Back at the Central Station there are few signs of activity. The Chinese workers, Geo.tv reached out to for comments, did not speak any English. No interpreter was present and their local counterparts avoided direct questions about the project. Till the sun set, the workers lay lazily around the site, against the backdrop of a blue locomotive gathering dust.

“The situation is quiet worrying,” said Khawaja Ahmad Hassan, the former chairman of a steering committee for the metro train. “There seems to be complete silence from the Chinese side. The new government has created an awkward situation.”

Money matters

Launched in 2014, in collaboration with a Chinese company, the train is expected to run 27-kilometers through Lahore, and transport up to 250,000 passengers a day.

China’s Exim Bank provided Rs150 billion for the Orange Line, adds Hassan. While the China Railway Corporation and China North Industry Corporation (CR-NORINCO) sublet the construction to the LDA, which hired two contractors, the Habib Construction and Zahir Khan & Brothers.

Even before the PTI came to power, the high-speed rail encountered many speed bumps. The OLMT was expected to run by October 2017. That deadline was missed, as it ran into legal troubles. Later, the Supreme Court gave it a go-ahead. A new deadline was set: March 2018. But that too came and went.

“The previous government gave us an unrealistic timeline,” an employee of the Habib Construction Services (HCS), who asked not to be named, told Geo.tv. The HCS and ZK&B were responsible for the civil works, including laying the train tracks, and setting up the stations, which they have completed. “The project has now been handed over to the Chinese firm, CR-NORINCO, which will work on the mechanical and electrical aspects. Some minor construction from our side is left, but our bills have not been paid,” the employee added.

Defending the PML-N government, Hassan said that the delay in payments was due to the court hold-ups which led to a hike in the cost. “We needed an additional Rs 15 billion, which the then-chief minister said would be raised locally.”

Now the PTI government has “inherited the costly project.” In a speech to the Punjab assembly, Makhdoom Hashim Jawan, the provincial finance minister, estimated that the previous government owed the contractors Rs 60 billion.
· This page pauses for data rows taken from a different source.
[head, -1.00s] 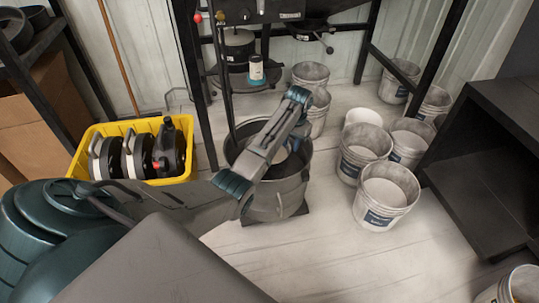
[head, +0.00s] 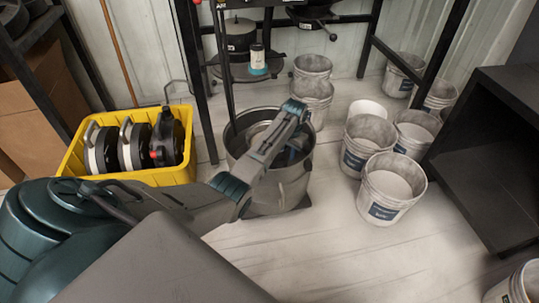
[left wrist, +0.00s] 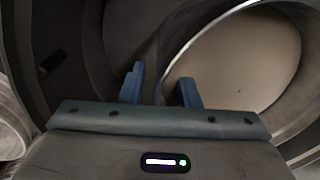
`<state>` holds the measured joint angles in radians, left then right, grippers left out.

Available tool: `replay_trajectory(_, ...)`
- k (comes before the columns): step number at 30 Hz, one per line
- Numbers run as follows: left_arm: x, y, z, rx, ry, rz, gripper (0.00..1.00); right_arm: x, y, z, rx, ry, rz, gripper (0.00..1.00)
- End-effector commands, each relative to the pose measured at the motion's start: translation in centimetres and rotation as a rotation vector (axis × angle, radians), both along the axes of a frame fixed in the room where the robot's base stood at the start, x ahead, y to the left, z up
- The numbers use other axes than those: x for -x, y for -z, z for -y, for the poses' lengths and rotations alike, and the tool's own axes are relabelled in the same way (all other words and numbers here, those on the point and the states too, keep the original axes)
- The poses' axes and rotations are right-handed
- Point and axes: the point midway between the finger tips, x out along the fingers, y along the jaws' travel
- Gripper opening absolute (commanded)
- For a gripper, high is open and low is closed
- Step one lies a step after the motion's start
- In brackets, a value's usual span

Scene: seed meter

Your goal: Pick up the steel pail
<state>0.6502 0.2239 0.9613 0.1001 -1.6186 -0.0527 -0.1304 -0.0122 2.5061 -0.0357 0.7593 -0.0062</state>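The steel pail (head: 275,198) is a wide, dark grey metal vessel standing upright on the floor, over a flat dark plate. My left arm crosses in front of it and hides part of its rim and inside. My left gripper (head: 291,153) points down at the pail's mouth, on its right side. In the left wrist view the two blue fingers of the gripper (left wrist: 160,88) are apart, with a curved metal edge running up from between them. A pale round surface (left wrist: 245,60) lies to the right of that edge. Contact with the pail cannot be made out. My right gripper is not in view.
A black metal stand (head: 191,70) rises just behind the pail. A yellow crate (head: 170,178) with several round black-and-white items is at the left. Several white buckets (head: 388,204) stand to the right, before a dark shelf unit (head: 480,180).

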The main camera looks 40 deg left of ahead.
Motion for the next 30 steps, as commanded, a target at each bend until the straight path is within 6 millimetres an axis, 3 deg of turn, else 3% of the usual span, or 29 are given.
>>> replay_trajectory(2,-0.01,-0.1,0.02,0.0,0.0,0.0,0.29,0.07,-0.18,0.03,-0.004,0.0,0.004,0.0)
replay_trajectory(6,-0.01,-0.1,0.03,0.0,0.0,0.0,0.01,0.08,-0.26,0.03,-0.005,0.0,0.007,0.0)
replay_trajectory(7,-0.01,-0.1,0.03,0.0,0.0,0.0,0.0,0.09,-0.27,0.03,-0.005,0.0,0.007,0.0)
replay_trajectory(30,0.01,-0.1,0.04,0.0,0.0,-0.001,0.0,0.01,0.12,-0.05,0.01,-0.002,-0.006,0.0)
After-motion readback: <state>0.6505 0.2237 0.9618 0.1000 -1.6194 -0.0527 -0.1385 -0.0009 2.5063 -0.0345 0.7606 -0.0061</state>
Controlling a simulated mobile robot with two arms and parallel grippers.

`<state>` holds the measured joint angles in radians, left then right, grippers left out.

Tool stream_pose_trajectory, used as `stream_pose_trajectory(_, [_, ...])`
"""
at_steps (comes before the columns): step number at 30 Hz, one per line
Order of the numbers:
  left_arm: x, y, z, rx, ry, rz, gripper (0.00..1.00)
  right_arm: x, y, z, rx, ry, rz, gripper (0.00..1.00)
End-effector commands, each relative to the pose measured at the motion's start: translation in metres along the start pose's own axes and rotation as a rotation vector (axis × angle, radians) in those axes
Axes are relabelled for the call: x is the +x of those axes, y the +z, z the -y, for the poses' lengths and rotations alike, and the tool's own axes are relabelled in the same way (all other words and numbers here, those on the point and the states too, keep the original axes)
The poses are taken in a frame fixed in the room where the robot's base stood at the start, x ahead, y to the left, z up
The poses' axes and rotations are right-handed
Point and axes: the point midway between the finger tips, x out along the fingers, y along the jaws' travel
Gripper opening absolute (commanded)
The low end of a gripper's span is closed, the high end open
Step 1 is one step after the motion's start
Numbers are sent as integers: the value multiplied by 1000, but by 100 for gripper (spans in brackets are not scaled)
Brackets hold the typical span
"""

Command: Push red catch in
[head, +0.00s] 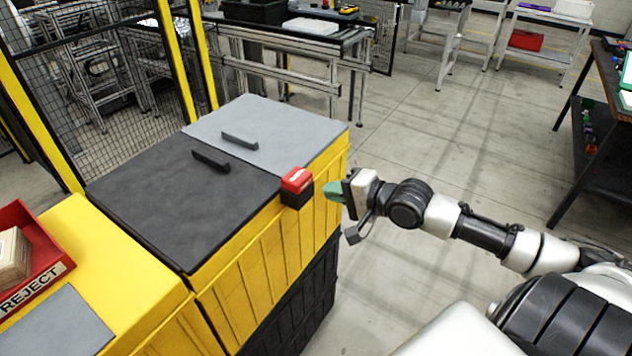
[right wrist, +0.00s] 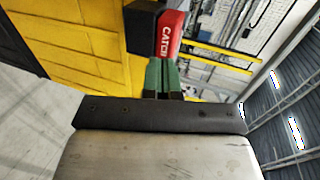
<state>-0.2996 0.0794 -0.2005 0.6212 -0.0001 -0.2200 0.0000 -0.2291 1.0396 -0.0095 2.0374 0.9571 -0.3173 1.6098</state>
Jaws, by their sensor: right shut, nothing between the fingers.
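The red catch (head: 297,180) sits in a black housing (head: 297,195) on the side of the yellow bin, at the top edge near the dark lid. In the right wrist view the red catch (right wrist: 169,37) shows part of its white lettering, beside the black housing (right wrist: 140,28). My right gripper (head: 327,190) is shut and empty, with its green fingers pointing at the catch from the right. In the head view a small gap shows between fingertips and housing. In the right wrist view the green fingertips (right wrist: 162,68) overlap the catch's lower end; contact cannot be told. My left gripper is out of view.
The yellow bin (head: 270,255) has a dark lid (head: 170,195) and a grey lid (head: 270,130), each with a handle. A red REJECT tray (head: 45,262) holds a box at the left. Yellow-framed mesh fencing stands behind. Open floor (head: 440,130) lies to the right.

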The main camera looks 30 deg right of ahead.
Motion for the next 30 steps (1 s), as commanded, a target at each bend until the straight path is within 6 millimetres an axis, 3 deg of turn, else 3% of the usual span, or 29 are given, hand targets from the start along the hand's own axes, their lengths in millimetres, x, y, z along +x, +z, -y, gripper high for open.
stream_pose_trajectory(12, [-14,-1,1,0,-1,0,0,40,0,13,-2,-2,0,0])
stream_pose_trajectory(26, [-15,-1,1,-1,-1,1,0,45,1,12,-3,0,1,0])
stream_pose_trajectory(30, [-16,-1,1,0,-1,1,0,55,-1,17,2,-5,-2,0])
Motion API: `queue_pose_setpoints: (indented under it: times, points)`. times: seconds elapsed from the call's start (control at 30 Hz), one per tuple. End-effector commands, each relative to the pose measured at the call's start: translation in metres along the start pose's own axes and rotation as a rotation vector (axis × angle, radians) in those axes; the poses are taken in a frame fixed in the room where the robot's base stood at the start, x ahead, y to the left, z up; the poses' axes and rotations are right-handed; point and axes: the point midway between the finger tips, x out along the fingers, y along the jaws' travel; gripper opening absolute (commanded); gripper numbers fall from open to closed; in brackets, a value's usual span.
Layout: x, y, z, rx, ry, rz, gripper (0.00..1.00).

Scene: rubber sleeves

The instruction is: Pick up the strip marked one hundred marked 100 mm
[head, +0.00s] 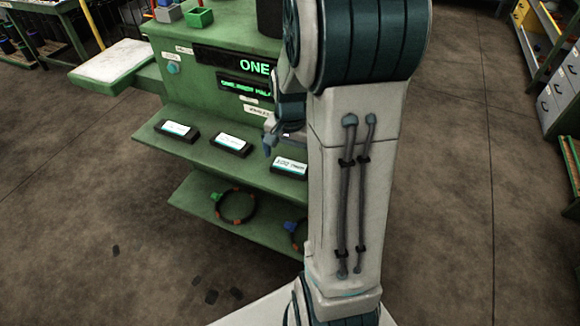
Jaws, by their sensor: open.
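Three dark strips with white labels lie in a row on the upper green shelf (160,146): a left strip (177,131), a middle strip (230,146) and a right strip (289,166). Their labels are too small to read surely, so I cannot tell which is marked 100 mm. My gripper (271,143) is partly hidden behind my arm. Its visible finger is near the shelf, between the middle and right strips in the picture. It is open, and I see nothing held in it. Anything farther right on the shelf is hidden by my arm.
A display (225,62) above the shelf begins with "ONE"; my arm covers its right end. A lower shelf (195,190) holds a dark ring (237,220) with a green piece, and another ring partly hidden. A drawer cabinet (550,108) stands far right.

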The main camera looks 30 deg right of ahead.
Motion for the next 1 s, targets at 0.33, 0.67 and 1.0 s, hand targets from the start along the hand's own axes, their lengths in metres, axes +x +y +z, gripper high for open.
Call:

He further called the OLMT an expensive publicity project launched in the name of development. “The former government declared that it would cost Rs 165 billion, but Rs 250 billion were spent and the project is still incomplete,” said the minister.

Unplanned planning

Unworkable targets aside, the cost was also driven up by lack of planning by the outgoing PML-N government. The feasibility reports were hastily prepared and the construction started prematurely, explained a HCS employee. “A project like this had never been attempted in Pakistan, hence there were many hidden costs. The prices of which were underestimated.” Another senior representative of the company says, “The 22-month-long court stay and the rising cost of steel and concrete increased the overall overheads.” Their deficit, he claims, runs up to Rs 3 billion.
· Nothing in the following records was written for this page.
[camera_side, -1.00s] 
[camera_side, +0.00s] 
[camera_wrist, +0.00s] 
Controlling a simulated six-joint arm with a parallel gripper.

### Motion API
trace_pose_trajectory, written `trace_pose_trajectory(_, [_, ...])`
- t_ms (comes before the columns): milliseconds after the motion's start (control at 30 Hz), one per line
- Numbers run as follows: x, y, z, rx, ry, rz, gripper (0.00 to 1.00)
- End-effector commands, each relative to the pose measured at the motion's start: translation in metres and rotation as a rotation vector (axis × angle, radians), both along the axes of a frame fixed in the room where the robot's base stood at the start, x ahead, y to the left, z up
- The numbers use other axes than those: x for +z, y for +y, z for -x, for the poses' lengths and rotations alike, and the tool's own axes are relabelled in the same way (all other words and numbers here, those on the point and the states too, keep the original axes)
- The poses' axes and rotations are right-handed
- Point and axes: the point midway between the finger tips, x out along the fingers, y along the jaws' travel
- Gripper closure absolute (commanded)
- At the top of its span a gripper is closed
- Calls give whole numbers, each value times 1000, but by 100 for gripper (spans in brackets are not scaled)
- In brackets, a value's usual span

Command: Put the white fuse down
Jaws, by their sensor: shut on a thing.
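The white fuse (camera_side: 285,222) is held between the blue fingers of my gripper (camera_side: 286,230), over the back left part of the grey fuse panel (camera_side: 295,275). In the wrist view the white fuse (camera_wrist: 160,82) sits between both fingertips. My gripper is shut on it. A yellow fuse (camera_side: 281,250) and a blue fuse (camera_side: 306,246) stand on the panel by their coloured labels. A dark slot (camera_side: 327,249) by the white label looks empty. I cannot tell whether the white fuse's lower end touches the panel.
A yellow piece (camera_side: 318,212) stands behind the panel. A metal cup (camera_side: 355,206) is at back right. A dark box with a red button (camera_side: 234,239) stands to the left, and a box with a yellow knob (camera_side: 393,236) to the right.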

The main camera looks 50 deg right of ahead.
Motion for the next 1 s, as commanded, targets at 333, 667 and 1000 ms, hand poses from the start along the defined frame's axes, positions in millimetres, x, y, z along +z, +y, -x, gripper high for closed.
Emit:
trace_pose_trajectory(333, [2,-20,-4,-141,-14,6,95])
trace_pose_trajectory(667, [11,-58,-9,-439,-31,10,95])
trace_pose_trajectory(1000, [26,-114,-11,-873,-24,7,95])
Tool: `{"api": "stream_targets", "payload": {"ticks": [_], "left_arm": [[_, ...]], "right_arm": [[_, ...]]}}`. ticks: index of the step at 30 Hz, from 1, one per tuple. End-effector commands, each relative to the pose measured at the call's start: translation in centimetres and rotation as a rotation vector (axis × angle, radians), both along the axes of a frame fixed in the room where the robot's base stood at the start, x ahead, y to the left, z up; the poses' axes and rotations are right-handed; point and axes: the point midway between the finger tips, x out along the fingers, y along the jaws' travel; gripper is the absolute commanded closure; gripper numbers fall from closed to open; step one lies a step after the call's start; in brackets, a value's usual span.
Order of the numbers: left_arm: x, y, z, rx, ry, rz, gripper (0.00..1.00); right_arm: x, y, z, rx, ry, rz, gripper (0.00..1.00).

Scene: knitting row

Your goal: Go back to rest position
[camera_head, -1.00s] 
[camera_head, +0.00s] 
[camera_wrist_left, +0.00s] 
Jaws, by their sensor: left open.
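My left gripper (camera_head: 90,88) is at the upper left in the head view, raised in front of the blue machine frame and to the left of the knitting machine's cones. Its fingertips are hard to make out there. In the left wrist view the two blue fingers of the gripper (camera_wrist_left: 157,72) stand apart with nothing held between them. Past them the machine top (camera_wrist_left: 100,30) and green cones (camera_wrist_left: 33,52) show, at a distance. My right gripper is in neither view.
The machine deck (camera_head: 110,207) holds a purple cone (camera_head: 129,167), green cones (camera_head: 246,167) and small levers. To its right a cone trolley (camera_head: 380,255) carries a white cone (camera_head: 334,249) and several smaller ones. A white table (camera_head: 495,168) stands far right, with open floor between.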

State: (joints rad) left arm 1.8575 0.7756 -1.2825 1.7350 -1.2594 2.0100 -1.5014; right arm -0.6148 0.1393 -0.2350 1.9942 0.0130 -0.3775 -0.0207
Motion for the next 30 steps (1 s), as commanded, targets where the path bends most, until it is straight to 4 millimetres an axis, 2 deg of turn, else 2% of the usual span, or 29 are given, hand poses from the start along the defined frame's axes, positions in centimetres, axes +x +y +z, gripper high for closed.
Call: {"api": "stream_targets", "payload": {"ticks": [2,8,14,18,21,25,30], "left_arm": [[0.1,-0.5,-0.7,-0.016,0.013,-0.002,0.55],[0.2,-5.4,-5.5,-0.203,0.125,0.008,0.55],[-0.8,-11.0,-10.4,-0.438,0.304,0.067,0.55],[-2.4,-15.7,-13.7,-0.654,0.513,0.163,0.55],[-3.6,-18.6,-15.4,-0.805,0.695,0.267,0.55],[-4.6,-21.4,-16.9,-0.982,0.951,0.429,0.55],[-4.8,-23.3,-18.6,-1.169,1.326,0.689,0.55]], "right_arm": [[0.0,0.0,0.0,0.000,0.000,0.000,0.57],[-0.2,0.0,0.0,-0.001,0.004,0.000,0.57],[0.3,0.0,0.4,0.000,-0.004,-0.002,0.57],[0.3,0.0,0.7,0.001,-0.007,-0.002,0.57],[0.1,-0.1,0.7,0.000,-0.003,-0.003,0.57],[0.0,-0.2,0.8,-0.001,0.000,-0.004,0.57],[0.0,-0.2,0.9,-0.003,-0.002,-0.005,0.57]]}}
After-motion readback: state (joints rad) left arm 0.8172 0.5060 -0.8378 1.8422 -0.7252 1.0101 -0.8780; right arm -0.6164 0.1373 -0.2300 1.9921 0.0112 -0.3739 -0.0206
The issue of non-payment was also raised in the Supreme Court while it was hearing the OLMT case last year. The construction firms informed the Court that two cheques issued to the company by the PML-N government had bounced.

Meanwhile, a report in a local daily called the OLMT the most cost-intensive project in world, led to the CR-NORINCO releasing a statement on September 1 to put to rest any speculation: “It was mentioned in the [news] report that the government has procured 27 five-car trains (total 135 coaches), besides track laying and electrical and mechanical works by Chinese engineers, for whopping a $1,000 million, which is over 60 per cent of total project cost. However, the above-mentioned report disaccords with the facts after verification. As a matter of fact, the total contract value undertaken by the joint venture of China Railway Corporation and China North Industry Corporation (hereinafter referred to as “CR-NORINCO”) is $920 million.”

But the confusion persists, at all levels of the project.

No one even at the Lahore Development Authority wants to take responsibility. When asked to comment, assistant directors at the LDA would say, “We have nothing to do with the project,” before redirecting it to someone else.

But someone will need to step up. Someone will need to roar up the engine and personally helm the project towards completion, if Pakistan is to get its first metro train.